Olho aguçado dispensa língua afiada. Você olha, vai e faz. Não fala nada, não. Vai e faz. Eu fiz, senhor. Não dava mais.
É um silêncio de doer, como eu já falei. É escuro, demasiadamente, insuportavelmente, escuro. Então eu fiz. Retomei a contagem.
Tenho 60 segundos. Período perdido no fosso não conta, certo, senhor? Eu sei, eu sei. Eu tinha aberto mão desse mínimo, que agora é muito, mas agora não abro mão nem dos 5 segundos perdidos no escuro, não, senhor.
Tenho 60 segundos: um momento, único, pra escrever esta breve carta, pra dizer que cortei o fio do tempo e caí no desvão, nesse lugar que não é, onde tudo é escuro, escuro de doer.

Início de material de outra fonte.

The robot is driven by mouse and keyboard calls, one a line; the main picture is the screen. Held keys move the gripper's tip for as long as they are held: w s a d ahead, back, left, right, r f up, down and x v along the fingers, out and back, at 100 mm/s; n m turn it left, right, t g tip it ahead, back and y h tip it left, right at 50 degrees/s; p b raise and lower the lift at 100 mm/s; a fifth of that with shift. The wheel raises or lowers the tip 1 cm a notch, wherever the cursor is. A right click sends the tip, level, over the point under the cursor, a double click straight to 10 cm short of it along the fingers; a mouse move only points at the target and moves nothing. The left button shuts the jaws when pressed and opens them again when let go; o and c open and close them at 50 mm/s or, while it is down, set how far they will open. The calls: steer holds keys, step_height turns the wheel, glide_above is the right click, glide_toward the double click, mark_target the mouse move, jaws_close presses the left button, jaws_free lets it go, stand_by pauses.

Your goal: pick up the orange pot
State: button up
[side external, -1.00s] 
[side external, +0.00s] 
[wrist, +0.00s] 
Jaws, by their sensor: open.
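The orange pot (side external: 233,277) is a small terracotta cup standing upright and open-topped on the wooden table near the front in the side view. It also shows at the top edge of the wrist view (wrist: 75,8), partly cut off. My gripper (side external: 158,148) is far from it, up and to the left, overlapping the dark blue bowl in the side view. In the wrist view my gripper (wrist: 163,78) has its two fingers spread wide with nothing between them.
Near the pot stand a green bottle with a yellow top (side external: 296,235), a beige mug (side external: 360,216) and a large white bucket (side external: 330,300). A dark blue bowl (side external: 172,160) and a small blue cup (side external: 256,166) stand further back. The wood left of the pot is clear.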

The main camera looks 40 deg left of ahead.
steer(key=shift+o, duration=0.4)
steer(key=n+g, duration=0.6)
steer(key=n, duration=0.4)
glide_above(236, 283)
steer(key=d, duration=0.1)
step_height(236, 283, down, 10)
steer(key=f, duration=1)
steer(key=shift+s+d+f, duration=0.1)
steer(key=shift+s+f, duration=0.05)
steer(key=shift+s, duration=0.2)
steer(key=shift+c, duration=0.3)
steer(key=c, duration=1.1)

Doeu demais e foi assim. Até outra vida.
                                 Eu mesma
----****----


A segunda etapa da nossa aula foi um exercício de leitura em voz alta. Coisa curiosa e muito útil. Marcelino fala os poemas como ninguém. E ensina assim: “Lembrar sempre: a poesia está dizendo. O que acabou com a poesia foi a declamação. Esqueçam as rimas. Uma poesia é pra ser falada, dita, não declamada”.
O negrito do poema do Bandeira logo acima – “torpedo-suicida” – foi o exemplo que ele deu. Como se lê o poema, se a escolha da palavra chave de leitura recair sobre essa curiosa formulação bandeiriana, que parece deslocada – a meu ver – do resto do poema?

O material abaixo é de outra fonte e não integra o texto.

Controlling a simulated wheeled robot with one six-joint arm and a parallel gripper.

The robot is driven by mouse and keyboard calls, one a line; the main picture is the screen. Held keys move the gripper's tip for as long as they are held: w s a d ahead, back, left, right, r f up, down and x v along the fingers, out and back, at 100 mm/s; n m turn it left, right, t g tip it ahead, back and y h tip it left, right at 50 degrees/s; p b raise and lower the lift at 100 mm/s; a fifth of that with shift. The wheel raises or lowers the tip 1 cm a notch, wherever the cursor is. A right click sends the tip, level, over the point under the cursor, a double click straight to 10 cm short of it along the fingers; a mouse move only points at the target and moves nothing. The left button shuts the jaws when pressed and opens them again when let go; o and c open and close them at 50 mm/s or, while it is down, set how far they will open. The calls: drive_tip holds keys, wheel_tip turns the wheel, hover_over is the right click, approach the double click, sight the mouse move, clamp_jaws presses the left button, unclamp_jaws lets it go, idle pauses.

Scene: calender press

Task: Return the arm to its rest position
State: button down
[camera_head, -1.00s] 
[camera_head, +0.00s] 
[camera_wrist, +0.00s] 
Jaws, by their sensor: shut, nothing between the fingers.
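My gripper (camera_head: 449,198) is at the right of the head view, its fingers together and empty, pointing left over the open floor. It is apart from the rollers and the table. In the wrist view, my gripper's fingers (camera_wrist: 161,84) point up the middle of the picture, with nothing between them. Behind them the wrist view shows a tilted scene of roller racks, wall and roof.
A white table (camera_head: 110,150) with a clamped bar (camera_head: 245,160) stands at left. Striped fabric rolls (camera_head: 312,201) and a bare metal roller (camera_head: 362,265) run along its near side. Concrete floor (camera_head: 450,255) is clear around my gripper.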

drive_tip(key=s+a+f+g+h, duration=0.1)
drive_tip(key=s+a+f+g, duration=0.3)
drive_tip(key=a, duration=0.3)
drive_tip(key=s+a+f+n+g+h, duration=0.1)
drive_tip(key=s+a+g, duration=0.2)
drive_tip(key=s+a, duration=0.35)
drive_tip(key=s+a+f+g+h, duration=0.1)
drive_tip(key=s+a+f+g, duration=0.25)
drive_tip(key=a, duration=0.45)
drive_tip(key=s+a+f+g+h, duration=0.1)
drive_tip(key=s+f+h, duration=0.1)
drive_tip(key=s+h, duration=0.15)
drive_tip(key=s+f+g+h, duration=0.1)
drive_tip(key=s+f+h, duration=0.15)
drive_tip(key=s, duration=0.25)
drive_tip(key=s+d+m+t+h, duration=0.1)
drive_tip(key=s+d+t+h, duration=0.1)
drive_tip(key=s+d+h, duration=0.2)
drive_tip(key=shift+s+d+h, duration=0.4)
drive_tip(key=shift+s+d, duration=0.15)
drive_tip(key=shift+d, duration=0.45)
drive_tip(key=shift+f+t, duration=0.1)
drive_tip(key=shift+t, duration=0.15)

Marcelino distribuiu os seguintes textos e cada colega escolheu uma palavra-chave.
“Fumo” (Florbela Espanca): Lenita escolheu “mãos”.
“A solidão à sua porta” (Carlos Pena Filho): Heloísa escolheu “silêncio”.
“O morcego” (Augusto dos Anjos): Márcia Nichii escolheu “morcego”.
“Soneto 500 Vicioso” (Glauco Mattoso): Sônia escolheu “deus”.
“Soneto 500 Vicioso” (Glauco Mattoso): Renata [eu] escolheu “poema”. [é repetido mesmo]
“A arte de perder” (Elizabeth Bishop): Fátima escolheu “mistério”.
“Soneto da separação” (Vinícius de Moraes): Tânia escolheu “de repente”.
“Mortal loucura” (Gregório de Matos): Fernanda escolheu “cura”.
“Versos íntimos” (Augusto dos Anjos): Louise escolheu “ingratidão”.
[Nasci louca] (Stela do Patrocínio): Cris Eiko escolheu “nome”.


Sugiro correr o risco da leitura em voz alta. Falar a poesia é especial.